At least 16 other people died in the attack and several more were injured.
President Pervez Musharraf condemned the killing and urged people to remain calm but angry protests have gripped cities across the country.
Security forces have been placed on a state of "red alert" nationwide.
There were no immediate claims of responsibility for the attack.
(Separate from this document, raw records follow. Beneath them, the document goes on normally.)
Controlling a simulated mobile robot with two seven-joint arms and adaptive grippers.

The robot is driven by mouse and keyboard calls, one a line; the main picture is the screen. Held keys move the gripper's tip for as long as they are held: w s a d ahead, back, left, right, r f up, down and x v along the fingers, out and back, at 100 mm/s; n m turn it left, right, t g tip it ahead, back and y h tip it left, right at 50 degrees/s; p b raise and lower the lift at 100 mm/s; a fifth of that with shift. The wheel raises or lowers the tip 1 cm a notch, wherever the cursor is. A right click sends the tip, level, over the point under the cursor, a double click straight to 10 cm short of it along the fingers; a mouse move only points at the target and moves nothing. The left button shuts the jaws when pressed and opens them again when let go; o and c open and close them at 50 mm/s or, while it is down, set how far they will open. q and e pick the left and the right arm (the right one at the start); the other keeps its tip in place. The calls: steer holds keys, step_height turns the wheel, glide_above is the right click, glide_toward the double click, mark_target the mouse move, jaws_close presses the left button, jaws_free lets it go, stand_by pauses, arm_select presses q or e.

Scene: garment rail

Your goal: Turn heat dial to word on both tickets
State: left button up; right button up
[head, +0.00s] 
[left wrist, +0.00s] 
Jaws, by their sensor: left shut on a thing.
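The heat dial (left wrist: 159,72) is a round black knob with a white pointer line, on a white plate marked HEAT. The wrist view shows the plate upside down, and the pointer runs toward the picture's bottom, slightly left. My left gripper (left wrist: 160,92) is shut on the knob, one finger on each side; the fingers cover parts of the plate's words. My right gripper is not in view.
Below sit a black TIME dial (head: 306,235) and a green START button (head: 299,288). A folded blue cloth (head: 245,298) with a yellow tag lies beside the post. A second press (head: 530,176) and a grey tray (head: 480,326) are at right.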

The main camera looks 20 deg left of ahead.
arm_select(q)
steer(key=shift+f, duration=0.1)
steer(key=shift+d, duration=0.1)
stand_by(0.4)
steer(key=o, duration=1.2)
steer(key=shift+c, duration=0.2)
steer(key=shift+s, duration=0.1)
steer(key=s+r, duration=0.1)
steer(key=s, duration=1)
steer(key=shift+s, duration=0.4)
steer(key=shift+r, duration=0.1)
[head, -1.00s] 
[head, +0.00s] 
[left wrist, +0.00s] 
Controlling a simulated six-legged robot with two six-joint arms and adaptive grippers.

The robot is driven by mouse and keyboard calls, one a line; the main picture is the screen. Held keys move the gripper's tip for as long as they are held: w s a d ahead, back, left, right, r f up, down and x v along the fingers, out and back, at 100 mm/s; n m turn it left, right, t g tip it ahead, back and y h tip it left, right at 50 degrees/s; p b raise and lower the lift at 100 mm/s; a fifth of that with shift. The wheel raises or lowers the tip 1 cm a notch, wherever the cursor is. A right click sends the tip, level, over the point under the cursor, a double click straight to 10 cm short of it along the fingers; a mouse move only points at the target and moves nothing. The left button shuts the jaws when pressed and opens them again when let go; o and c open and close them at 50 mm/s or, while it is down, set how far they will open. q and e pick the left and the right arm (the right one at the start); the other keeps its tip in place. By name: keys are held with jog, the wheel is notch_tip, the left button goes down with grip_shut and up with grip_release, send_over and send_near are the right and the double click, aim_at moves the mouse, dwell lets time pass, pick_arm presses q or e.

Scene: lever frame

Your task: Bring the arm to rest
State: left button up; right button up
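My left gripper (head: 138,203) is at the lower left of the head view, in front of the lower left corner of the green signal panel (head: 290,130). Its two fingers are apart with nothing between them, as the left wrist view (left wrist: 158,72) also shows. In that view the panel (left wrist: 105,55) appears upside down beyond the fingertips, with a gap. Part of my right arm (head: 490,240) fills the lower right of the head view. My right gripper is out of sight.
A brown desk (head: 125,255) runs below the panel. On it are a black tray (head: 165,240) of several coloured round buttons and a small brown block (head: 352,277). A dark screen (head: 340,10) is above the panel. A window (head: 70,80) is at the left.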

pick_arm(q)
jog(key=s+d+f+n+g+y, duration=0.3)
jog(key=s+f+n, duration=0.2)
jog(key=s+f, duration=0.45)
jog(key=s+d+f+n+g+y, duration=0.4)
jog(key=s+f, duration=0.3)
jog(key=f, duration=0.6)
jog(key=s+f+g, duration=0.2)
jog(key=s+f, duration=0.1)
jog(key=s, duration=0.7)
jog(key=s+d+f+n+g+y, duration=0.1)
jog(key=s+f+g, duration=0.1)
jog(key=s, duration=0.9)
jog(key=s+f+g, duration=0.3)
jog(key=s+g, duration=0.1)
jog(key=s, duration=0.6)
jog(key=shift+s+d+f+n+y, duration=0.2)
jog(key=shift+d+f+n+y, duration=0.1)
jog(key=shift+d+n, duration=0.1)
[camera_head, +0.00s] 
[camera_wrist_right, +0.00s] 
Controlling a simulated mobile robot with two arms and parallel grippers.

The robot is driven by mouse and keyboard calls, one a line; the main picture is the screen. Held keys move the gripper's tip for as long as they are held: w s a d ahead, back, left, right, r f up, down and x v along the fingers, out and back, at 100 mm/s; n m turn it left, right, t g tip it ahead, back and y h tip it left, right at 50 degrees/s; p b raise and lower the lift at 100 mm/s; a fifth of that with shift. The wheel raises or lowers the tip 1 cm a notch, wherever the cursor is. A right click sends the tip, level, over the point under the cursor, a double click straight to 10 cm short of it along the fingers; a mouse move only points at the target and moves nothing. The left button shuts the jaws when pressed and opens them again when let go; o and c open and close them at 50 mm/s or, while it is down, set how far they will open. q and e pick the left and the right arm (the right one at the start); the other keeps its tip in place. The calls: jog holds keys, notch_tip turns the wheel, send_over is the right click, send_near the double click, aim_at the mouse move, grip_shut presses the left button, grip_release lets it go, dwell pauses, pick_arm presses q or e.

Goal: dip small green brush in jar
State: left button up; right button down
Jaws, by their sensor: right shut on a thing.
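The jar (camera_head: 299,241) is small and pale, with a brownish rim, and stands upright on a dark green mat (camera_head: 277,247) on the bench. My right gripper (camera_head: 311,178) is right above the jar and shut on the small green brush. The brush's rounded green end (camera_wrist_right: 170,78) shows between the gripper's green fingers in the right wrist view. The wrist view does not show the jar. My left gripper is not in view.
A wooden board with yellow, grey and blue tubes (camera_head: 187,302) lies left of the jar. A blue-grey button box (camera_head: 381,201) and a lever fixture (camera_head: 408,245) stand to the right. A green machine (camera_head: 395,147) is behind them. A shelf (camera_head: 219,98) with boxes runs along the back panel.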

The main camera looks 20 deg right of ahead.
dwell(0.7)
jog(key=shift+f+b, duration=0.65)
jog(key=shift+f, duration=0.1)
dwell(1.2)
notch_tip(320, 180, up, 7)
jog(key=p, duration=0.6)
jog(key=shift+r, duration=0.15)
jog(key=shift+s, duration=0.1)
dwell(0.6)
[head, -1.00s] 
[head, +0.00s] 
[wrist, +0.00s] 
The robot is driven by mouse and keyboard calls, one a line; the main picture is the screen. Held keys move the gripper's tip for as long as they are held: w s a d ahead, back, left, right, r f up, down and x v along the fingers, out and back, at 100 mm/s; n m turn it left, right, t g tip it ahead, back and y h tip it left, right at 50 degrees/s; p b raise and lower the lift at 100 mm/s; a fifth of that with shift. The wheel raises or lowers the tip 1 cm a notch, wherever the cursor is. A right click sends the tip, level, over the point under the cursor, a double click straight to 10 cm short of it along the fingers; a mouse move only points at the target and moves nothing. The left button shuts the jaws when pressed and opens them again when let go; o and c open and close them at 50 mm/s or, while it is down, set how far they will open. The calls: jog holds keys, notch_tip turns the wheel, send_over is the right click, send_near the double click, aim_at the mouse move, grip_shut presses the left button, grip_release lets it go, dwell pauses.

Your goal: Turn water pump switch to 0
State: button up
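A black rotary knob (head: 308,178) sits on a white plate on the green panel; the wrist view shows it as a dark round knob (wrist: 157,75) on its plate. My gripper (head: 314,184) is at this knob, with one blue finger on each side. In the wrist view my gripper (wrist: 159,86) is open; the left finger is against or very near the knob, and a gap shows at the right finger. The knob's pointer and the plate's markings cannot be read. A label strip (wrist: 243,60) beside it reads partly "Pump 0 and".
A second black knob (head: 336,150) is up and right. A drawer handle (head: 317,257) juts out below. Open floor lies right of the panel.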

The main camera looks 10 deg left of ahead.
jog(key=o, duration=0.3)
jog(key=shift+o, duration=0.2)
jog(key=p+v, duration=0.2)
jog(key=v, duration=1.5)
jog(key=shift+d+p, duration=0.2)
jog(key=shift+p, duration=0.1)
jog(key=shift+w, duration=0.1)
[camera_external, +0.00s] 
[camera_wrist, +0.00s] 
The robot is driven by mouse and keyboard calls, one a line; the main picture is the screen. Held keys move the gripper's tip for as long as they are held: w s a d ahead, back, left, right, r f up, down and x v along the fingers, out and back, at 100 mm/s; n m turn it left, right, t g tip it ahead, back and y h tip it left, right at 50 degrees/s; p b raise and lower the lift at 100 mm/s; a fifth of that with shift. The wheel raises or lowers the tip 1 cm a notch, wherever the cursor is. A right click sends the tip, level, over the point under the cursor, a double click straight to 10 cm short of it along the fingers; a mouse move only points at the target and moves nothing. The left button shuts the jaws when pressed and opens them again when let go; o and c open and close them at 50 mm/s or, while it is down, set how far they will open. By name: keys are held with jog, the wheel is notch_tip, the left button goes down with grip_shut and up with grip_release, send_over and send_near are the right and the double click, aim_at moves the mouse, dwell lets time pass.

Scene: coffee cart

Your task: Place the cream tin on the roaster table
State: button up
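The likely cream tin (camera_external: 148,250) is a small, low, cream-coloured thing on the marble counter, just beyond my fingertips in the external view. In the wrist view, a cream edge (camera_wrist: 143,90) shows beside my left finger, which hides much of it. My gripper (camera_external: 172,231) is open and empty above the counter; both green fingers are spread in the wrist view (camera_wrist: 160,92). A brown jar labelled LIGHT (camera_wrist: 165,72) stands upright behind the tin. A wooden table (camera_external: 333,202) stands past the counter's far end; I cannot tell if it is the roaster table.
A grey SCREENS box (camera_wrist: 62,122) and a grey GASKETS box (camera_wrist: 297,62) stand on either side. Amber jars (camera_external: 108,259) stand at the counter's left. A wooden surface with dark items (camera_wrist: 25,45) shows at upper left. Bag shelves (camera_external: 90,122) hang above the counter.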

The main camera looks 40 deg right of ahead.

Analysts believe Islamist militants to be the most likely group behind it.
Update: Bhutto said to 'hold Musharraf responsible' if she died
from raw story: In an e-mail sent to a confidant in the US two months ago, assassinated Pakistani opposition leader Benazir Bhutto said she would hold the country's current leader Pervez Musharraf "responsible" because his government did not do enough to provide for her security.
"I wld (sic) hold Musharraf responsible," Bhutto wrote to her US spokesman, Mark Siegel, in the October e-mail, which was reported Thursday afternoon by CNN's Wolf Blitzer. "I have been made to feel insecure by his minions, and there is no way what is happening in terms of stopping me from taking private cars or using tinted windows or giving jammers or four police mobiles to cover all sides cld (sic) happen without him."
Update: Washington Post reported the day before Bhutto assassination that 'US troops to head to Pakistan'
from washington post: Beginning early next year, U.S. Special Forces are expected to vastly expand their presence in Pakistan, as part of an effort to train and support indigenous counter-insurgency forces and clandestine counterterrorism units, according to defense officials involved with the planning.